─── Data lines ───

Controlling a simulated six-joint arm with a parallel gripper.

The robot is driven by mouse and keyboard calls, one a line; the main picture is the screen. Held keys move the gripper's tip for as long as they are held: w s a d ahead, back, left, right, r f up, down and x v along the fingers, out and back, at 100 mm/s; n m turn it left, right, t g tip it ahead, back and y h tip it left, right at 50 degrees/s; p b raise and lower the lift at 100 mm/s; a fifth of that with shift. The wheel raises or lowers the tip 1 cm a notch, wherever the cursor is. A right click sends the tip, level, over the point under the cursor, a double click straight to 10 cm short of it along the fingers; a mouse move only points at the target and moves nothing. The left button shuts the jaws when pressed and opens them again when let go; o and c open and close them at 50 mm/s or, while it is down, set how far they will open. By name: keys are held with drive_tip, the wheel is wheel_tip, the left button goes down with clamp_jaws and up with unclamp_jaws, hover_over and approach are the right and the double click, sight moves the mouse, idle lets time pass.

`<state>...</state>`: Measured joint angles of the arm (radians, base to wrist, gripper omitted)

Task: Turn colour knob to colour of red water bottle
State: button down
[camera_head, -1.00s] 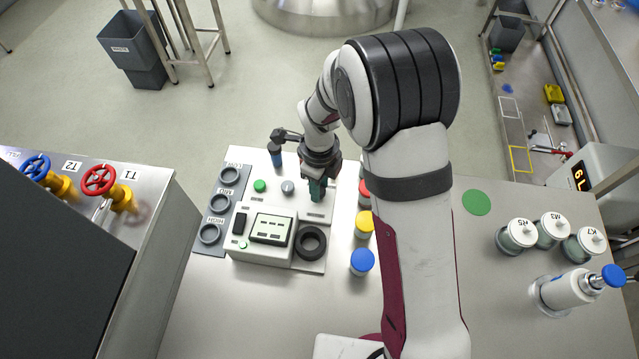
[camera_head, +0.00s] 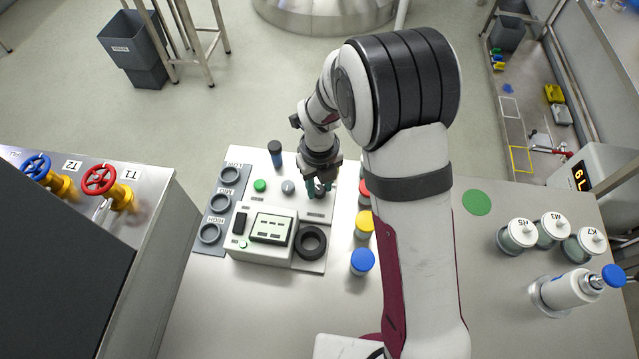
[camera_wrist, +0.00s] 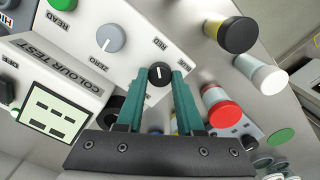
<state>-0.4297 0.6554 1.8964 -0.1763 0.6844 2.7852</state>
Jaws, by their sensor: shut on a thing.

───

• _Problem details_: Repeat the listing in full and exactly. Leave any pictures out.

• _Final answer_:
Controlling a simulated six-joint arm with a parallel gripper.

The robot is driven by mouse and keyboard calls, one a line; the main picture is the screen. Held keys move the gripper's tip for as long as they are held: w s a d ahead, back, left, right, r f up, down and x v along the fingers, out and back, at 100 mm/s; n m turn it left, right, t g tip it ahead, back and y h tip it left, right at 50 degrees/s; p b raise and lower the lift at 100 mm/s; a fifth of that with shift. The wheel raises or lowers the tip 1 cm a notch, wherever the cursor is. A right click sends the tip, level, over the point under the cursor, a double click straight to 10 cm short of it along the fingers; a mouse move only points at the target and moves nothing. The left button shuts the jaws when pressed and opens them again when let go; o and c open and close them at 50 mm/s or, while it is down, set how far they will open. By name: keys are held with drive_tip, the wheel is wheel_tip, the left button goes down with clamp_jaws and up with unclamp_jaws, hover_over and approach are the right and the double click, sight moves the mouse, idle lets time pass.

`<state>...</state>`: Measured joint angles of the arm (radians, base to wrist, gripper omitted)

Task: Turn colour knob to colour of red water bottle
State: button down
[camera_head, -1.00s] 
[camera_head, +0.00s] 
[camera_wrist, +0.00s] 
<state>-0.4297 0.6554 1.8964 -0.1763 0.6844 2.7852</state>
Jaws, by their sensor: shut on a thing.

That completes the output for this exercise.